EXERCISE DETAILS> In the entries below, count the lines holding "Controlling". Reply with the number only.

** Start of DATASET RECORDS **

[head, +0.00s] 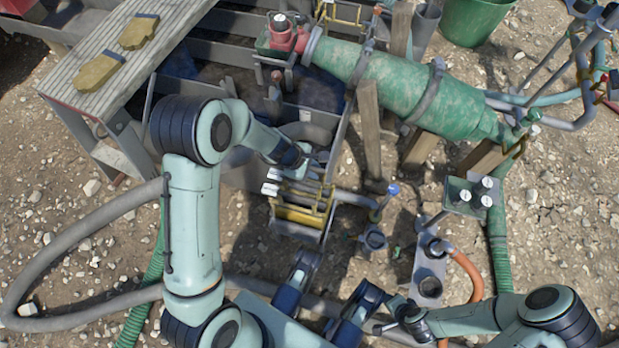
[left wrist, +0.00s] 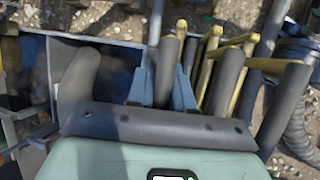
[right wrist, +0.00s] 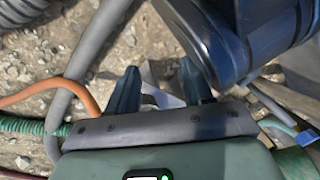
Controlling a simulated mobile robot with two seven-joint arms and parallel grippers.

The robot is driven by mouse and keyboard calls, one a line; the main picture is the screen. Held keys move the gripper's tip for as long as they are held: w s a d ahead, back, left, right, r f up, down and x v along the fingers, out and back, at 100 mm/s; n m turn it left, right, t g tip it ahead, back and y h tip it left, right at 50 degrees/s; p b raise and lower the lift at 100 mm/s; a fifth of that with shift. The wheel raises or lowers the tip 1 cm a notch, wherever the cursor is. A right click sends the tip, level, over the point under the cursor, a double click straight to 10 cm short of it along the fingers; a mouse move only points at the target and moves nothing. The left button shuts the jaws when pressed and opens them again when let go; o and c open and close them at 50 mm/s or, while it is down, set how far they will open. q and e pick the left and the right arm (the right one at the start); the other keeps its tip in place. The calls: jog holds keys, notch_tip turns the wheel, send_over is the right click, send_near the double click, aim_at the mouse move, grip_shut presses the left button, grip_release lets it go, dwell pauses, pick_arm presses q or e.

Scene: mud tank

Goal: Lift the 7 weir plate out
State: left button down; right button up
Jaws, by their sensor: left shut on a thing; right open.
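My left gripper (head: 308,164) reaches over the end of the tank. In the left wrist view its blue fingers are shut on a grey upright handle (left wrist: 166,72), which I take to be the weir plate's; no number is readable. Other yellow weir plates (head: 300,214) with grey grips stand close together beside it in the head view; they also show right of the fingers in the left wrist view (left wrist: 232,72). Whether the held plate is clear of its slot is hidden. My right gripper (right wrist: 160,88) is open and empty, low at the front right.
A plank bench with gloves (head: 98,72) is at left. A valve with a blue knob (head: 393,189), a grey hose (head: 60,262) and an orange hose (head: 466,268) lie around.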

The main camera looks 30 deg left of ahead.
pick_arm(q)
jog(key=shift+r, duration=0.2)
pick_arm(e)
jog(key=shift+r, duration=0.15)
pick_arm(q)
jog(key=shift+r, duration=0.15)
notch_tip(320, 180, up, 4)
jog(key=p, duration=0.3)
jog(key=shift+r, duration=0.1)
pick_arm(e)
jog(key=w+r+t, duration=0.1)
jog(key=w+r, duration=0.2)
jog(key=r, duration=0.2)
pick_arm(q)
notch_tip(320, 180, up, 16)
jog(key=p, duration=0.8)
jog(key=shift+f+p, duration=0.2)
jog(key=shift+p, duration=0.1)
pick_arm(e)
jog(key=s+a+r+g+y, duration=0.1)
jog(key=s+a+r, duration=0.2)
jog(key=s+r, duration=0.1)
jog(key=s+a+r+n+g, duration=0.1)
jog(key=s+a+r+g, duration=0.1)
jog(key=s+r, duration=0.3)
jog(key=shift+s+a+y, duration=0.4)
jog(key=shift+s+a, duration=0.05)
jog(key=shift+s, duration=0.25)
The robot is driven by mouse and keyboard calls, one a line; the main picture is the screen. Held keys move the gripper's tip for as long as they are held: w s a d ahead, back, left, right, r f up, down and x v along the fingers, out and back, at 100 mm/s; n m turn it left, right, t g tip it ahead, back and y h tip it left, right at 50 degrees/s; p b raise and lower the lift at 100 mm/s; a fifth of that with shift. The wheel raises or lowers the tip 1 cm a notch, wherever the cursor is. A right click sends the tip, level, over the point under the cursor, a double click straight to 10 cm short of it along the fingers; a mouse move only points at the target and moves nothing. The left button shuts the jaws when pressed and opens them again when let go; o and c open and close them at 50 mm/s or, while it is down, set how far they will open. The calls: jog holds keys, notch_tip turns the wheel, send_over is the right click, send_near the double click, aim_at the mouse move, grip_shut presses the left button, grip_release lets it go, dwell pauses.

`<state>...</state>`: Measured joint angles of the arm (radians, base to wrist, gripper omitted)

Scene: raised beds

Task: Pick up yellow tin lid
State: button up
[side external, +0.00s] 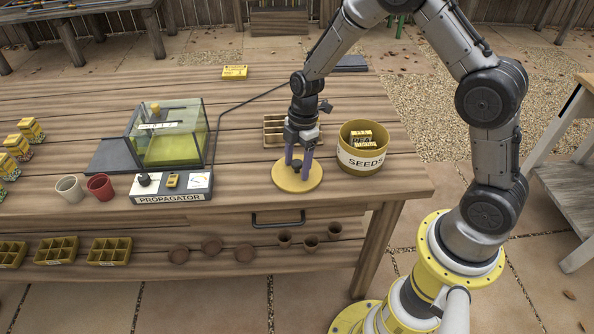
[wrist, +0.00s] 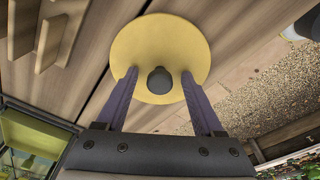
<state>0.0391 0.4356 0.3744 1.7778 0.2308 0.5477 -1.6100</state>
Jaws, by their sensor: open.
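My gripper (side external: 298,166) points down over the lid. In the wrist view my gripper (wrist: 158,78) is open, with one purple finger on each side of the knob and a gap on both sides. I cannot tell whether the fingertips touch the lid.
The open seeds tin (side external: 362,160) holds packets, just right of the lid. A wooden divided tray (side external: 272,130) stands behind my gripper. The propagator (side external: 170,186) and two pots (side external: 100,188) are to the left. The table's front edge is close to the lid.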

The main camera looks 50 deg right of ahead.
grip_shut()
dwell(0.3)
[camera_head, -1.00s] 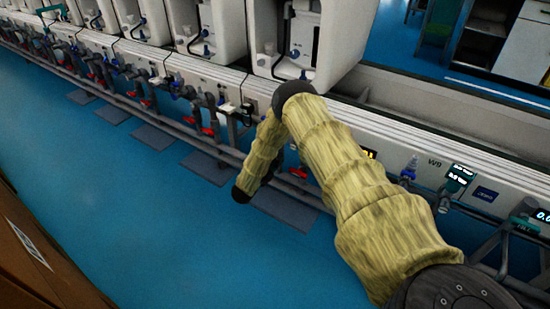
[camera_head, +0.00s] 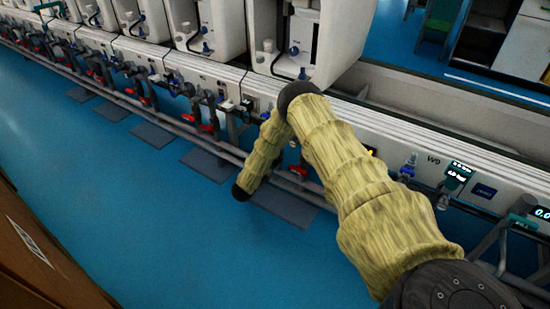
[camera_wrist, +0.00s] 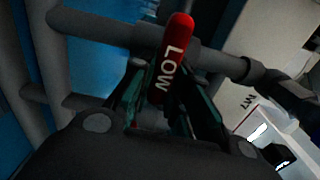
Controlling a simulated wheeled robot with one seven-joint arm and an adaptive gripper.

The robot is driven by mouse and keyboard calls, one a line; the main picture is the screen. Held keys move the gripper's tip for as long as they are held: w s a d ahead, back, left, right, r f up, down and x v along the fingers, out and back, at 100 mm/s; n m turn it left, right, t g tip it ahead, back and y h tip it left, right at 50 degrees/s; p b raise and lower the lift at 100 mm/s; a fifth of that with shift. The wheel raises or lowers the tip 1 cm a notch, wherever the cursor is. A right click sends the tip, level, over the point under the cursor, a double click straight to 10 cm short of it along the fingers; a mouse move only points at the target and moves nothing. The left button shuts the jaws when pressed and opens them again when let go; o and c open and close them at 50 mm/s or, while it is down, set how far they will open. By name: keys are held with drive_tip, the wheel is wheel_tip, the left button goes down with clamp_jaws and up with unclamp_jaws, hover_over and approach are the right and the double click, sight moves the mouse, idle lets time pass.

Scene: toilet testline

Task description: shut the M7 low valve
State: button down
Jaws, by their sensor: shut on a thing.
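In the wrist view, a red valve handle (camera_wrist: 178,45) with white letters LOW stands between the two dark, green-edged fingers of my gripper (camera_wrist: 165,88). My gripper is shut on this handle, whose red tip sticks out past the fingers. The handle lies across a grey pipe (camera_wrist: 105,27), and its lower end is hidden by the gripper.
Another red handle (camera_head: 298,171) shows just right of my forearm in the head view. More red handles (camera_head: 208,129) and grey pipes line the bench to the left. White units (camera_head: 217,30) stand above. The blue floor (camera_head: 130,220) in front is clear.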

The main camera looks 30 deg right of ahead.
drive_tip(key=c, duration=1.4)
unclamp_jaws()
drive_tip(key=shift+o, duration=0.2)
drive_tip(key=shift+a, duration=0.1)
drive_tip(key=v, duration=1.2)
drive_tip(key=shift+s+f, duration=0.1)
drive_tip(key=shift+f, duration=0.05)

** End of DATASET RECORDS **
** Start of DATASET RECORDS **

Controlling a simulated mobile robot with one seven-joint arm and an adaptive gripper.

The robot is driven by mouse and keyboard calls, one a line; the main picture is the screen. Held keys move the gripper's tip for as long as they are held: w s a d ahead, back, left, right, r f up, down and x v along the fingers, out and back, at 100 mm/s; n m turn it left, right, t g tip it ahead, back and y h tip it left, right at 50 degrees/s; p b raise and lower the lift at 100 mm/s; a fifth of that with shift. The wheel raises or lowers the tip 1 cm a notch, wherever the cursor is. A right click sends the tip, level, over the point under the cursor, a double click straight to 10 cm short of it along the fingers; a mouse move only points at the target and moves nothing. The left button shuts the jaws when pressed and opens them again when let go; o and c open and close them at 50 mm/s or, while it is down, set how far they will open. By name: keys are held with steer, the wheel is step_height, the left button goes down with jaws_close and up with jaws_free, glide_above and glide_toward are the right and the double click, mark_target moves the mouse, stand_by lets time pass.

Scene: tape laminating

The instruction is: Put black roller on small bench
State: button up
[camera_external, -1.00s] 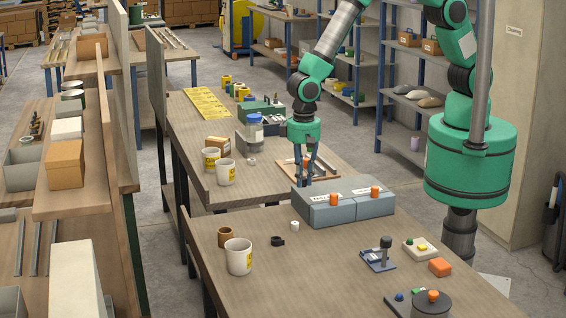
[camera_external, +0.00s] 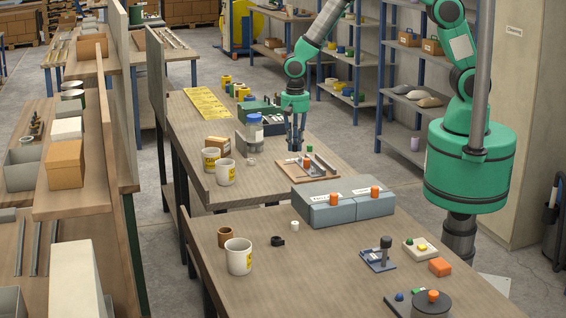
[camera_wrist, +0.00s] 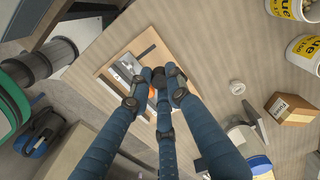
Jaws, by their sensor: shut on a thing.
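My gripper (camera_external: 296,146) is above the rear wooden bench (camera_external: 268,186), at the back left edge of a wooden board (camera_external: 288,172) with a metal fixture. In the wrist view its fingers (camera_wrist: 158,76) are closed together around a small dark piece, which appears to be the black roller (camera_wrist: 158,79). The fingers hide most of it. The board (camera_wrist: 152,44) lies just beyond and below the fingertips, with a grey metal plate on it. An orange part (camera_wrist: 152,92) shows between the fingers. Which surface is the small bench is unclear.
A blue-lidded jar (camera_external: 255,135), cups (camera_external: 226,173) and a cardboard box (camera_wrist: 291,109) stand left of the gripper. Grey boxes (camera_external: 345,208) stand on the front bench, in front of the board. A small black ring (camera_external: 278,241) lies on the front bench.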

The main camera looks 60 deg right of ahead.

** End of DATASET RECORDS **

ANSWER TO THIS EXERCISE> 3